COP27: Dispute over money at the world climate summit

At the world climate conference in Egypt, a dispute over the financing of climate-related damage in poorer countries is emerging.

COP27: Dispute over money at the world climate summit

At the world climate conference in Egypt, a dispute over the financing of climate-related damage in poorer countries is emerging. According to the environmental organization Greenpeace on Saturday, several rich countries are blocking progress, including the USA, Great Britain and Australia. Yeb Saño, who heads the Greenpeace delegation at the COP27 climate summit in Sharm el-Sheikh, Egypt, spoke of a "disappointing but not surprising" message and delaying tactics. According to the Guardian, US climate commissioner John Kerry said at a press conference that the US was “100 percent ready to talk”.

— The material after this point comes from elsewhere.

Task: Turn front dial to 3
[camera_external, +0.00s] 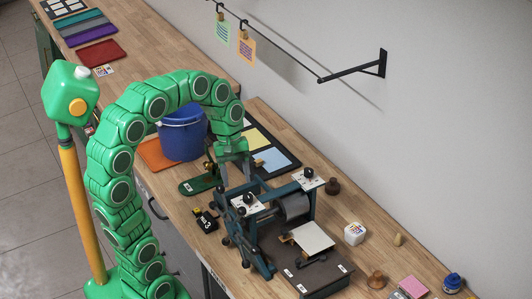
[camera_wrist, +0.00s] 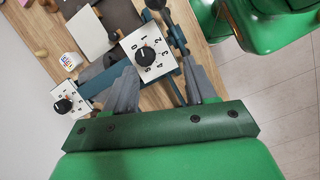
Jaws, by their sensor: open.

The term "damage and losses" is used to discuss how the consequences of climate change can be shouldered together in poorer countries, which often have contributed less to the causes of the damage. It is usually understood to mean damage from extreme weather events and the consequences of slow changes, such as rising sea levels and progressive desertification. It is about consequences beyond what people can adapt to, or about situations where the means to adapt are lacking.

The debate about payments from rich industrialized countries has hardly progressed for years. Germany, too, has never accepted any commitments in the past. At the opening of this year's climate conference, the participants from almost 200 countries agreed to officially put the topic on the agenda for the first time. Poorer countries are demanding commitments from richer countries. UN Secretary-General António Guterres described progress on the issue as the "number one litmus test" for this year's conference.

Protests also abroad

For the negotiators, the question of how to close the gaping gap between what the states have promised in terms of climate protection measures and what would be necessary to achieve the Paris climate goals remains at least as urgent as the financial dispute. At the weekend, even corporations such as Amazon, Nestlé, Microsoft and Ikea, which are often criticized for their environmental footprint, called for compliance with the 1.5-degree target in a joint appeal with around 200 other companies and organizations. Every tenth of a degree counts, they explained. Therefore, every effort must be made to mitigate the impact, cost and suffering that any overstepping entails, it said.

Hundreds of activists who protested against the use of dirty energy sources under enormous restrictions also made this demand at the COP site in Sharm el-Sheikh. "Sea levels are rising and we are rebelling," they chanted as they marched across the conference grounds. The protest was the largest since the start of COP27 and very small compared to the demonstration at COP26 in Glasgow a year ago. At that time, tens of thousands of demonstrators marched through the Scottish city. In Egypt, freedom of expression and assembly is extremely restricted, and protests are effectively forbidden. The action on Saturday took place under UN supervision.

On the other hand, thousands demonstrated in Europe: on Saturday, more than 1,000 people protested at the Garzweiler open-cast lignite mine for the preservation of the town of Lützerath. In London and other British cities, thousands took to the streets to demand more consistent climate policies. There were also climate demos in Lille, France, the capital Paris and other European cities.